Driving through the region's off-the-beaten-path towns is like stepping into the past.
This fading sign on a brick wall in the little town of Everetts recalls the days when tobacco was the region’s primary cash crop. Tobacco fields still dot the landscape, but cotton fields are becoming more predominant.
This building in downtown Robersonville once housed a bank. It's a miniaturized version of classic early 20th-century skyscrapers designed by architect Louis H. Sullivan.
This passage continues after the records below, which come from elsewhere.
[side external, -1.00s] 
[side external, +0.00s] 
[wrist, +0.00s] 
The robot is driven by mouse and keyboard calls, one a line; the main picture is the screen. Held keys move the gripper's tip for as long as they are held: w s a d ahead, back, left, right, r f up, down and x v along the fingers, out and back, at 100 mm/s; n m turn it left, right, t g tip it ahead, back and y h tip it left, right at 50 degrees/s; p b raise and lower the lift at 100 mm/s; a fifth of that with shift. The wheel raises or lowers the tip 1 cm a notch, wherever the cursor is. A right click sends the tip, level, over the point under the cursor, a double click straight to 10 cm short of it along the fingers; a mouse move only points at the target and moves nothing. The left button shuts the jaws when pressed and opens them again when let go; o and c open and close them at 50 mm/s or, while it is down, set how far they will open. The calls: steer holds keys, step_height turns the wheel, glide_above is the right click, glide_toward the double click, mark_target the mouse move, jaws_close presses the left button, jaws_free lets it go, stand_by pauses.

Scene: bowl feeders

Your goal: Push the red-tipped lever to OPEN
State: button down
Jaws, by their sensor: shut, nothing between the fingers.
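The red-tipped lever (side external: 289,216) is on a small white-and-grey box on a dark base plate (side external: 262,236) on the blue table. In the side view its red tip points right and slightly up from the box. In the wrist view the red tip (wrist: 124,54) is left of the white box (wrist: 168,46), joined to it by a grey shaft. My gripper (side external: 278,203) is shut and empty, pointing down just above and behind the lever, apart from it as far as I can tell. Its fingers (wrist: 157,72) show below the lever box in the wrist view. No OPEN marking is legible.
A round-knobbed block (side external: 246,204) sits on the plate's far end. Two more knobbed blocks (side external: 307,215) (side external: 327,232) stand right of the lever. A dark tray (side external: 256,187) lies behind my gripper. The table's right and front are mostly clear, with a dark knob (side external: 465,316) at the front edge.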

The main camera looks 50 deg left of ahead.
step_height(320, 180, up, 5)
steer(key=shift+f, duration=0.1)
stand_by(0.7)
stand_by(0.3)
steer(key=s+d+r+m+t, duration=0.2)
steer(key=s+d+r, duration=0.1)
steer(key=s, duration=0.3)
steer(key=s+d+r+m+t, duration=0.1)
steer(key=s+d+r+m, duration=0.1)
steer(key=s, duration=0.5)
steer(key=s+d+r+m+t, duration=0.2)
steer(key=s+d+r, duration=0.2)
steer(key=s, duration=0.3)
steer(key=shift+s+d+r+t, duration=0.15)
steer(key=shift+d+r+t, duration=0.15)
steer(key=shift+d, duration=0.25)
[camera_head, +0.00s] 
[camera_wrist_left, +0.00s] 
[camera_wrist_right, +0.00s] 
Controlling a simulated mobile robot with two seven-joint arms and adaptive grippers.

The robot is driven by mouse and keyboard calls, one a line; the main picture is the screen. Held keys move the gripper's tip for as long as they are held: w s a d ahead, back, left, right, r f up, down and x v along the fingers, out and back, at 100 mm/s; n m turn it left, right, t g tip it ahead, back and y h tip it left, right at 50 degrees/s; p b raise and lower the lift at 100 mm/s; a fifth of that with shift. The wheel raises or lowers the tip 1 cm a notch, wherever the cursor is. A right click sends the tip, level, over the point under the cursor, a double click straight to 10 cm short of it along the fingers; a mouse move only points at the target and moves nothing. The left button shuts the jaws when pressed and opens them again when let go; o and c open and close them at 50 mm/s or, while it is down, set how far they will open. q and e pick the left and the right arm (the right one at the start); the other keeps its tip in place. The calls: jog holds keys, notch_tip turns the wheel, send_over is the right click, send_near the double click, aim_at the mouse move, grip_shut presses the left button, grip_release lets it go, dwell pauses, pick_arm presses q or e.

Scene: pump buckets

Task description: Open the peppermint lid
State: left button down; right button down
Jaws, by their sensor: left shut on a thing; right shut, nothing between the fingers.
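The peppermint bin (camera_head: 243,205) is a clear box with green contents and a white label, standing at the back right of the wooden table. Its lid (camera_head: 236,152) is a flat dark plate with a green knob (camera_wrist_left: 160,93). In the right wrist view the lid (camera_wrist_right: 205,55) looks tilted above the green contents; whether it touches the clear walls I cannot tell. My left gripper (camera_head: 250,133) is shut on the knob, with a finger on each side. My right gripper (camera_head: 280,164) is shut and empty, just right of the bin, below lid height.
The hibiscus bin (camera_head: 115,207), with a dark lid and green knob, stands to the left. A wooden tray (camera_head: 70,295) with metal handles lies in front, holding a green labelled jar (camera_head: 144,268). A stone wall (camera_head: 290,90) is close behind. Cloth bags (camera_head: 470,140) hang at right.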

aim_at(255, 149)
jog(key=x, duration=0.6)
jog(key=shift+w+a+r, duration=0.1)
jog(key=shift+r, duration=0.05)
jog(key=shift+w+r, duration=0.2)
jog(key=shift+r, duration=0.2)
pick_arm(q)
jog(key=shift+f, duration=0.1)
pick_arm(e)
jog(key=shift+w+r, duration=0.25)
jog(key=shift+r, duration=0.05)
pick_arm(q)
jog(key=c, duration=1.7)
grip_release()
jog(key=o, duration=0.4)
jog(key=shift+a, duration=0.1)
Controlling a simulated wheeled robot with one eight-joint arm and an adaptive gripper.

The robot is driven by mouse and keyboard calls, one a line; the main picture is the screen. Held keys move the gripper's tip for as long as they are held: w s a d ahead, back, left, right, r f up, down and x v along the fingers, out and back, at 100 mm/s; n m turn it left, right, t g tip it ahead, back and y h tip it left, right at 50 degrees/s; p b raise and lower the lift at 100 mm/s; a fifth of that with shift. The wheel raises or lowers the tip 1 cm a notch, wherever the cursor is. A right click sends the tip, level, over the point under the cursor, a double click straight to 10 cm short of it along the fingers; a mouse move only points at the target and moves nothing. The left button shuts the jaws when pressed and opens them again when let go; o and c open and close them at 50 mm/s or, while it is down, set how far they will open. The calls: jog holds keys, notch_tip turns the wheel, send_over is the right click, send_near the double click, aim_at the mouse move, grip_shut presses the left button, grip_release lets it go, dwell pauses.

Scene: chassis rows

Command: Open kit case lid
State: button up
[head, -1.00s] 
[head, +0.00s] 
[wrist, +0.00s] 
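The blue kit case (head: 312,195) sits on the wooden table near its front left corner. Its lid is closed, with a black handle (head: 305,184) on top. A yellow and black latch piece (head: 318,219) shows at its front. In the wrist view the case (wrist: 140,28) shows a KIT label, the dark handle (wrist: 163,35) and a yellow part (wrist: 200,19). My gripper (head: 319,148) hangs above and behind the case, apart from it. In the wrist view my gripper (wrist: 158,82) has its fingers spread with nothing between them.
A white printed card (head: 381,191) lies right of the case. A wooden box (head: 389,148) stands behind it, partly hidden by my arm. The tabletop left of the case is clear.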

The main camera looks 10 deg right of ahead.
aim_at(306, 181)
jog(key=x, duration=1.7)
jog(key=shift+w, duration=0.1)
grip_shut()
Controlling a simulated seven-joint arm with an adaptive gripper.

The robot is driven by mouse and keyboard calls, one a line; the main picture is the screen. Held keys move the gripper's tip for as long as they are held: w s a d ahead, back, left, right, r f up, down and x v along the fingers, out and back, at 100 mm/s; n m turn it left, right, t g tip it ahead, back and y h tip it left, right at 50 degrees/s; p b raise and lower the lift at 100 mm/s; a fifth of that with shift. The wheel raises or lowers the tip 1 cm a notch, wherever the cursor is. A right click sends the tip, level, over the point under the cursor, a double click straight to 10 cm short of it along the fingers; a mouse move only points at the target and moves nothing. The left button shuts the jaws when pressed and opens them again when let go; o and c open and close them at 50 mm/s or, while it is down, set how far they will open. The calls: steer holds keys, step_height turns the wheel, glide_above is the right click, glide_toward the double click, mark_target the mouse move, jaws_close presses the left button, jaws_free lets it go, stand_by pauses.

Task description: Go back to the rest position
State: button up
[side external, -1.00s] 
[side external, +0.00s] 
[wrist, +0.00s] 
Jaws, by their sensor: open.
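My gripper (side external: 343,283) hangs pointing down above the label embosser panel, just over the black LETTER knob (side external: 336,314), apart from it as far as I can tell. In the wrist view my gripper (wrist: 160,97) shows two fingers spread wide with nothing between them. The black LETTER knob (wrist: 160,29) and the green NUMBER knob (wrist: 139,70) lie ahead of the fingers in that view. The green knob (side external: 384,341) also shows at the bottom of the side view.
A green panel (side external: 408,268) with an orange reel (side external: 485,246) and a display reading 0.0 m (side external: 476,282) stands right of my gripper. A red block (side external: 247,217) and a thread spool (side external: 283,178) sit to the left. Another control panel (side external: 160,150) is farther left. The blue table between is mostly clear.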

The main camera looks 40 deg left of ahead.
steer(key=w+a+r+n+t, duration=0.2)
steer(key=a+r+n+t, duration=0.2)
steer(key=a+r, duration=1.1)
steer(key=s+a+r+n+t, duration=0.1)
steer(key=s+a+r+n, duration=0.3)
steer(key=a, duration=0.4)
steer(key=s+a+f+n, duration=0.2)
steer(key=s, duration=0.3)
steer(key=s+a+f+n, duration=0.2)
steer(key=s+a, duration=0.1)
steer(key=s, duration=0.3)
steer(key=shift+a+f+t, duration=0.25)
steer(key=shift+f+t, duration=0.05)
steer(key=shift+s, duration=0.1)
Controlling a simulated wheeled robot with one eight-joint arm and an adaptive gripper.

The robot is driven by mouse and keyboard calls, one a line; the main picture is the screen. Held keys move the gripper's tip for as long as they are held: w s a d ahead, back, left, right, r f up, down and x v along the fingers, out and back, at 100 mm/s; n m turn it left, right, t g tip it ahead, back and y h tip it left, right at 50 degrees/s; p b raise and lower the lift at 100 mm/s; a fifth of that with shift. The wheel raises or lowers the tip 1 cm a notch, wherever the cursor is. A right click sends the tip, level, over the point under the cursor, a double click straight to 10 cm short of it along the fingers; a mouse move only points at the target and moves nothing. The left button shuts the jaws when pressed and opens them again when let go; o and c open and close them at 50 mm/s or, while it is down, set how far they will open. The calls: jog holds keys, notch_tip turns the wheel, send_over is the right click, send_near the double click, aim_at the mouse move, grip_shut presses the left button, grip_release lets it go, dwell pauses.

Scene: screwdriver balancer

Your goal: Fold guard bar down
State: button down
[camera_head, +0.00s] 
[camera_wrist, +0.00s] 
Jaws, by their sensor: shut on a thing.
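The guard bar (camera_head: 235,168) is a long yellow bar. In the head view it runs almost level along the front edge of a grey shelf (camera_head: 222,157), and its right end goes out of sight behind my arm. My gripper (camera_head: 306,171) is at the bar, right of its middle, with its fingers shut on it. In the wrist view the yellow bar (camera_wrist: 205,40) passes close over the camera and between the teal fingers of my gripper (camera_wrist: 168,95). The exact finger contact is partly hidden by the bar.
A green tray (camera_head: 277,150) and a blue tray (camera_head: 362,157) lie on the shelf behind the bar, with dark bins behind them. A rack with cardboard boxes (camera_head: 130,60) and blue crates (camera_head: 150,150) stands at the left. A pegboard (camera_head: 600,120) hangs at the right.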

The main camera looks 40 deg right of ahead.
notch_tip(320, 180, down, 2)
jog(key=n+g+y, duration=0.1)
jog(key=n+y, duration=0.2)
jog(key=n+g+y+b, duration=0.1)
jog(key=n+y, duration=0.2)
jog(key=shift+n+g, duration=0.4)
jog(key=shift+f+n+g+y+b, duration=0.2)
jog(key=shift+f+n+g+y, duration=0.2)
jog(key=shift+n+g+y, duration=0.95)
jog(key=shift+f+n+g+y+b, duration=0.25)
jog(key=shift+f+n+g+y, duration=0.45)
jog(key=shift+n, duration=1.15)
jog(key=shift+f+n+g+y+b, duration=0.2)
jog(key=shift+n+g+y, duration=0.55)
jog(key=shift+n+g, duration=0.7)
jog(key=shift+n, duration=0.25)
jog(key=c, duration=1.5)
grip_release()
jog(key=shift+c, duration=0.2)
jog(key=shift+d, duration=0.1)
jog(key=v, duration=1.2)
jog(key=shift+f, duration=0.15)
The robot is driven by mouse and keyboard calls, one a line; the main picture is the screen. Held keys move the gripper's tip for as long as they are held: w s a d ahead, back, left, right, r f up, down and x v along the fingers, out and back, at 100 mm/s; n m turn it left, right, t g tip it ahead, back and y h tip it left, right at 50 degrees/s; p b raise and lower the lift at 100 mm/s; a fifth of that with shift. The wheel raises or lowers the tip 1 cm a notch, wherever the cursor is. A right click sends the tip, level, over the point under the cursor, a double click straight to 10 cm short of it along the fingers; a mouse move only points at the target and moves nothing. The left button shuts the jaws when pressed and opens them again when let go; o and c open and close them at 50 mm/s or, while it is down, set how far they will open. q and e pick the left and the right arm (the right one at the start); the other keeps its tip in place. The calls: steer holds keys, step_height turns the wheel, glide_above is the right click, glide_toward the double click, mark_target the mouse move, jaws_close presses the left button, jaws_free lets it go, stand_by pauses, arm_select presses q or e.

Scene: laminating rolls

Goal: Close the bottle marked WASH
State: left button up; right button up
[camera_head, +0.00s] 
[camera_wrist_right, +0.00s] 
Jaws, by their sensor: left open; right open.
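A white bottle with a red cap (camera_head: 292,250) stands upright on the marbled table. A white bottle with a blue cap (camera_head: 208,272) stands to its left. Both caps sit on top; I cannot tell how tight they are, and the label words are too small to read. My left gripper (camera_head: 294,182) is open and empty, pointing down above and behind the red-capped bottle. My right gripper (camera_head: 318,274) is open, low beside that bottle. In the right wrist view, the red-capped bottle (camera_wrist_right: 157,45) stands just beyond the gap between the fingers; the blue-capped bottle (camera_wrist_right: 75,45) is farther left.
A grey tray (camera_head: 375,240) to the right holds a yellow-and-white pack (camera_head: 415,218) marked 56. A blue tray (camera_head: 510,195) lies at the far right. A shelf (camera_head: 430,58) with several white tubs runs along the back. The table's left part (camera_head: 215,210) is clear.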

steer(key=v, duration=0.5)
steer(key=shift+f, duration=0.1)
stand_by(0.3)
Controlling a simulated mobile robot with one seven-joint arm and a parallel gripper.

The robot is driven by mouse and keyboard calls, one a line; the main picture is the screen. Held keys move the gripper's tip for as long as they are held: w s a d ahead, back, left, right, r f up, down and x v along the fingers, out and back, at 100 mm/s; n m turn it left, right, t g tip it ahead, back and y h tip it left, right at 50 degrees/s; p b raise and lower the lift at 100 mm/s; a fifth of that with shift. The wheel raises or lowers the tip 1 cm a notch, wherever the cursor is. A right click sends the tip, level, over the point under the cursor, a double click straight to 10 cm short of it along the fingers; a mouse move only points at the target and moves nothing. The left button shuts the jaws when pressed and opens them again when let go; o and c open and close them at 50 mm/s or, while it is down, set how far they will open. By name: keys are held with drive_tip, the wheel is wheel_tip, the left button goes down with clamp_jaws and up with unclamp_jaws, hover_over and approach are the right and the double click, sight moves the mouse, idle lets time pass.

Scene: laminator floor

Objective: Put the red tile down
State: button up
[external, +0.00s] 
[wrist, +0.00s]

I've been fascinated by earth moving equipment since I was a little kid. Here's a road grader that may date back to the 1920s. It was pulled by a tractor. The grader operator rode on the back of the machine, using the big wheels to position the grading blade. Now, the grader sits by the road near a farm.
This simple, handsome wood-frame building in Hamilton housed the local Masonic Lodge. I'm guessing that it's late 19th or early 20th century.
Small family cemeteries are a common sight. Some of them are well-kept; others show the effects of time.
Some of the buildings have been renovated and put to new uses. This building in downtown Plymouth was built around 1850 and housed the Hampton Academy. Now, it's being used as a spa.
Other buildings, however, are slowly being overtaken by time and the elements. These buildings once housed a thriving rural business district. Now, they're abandoned.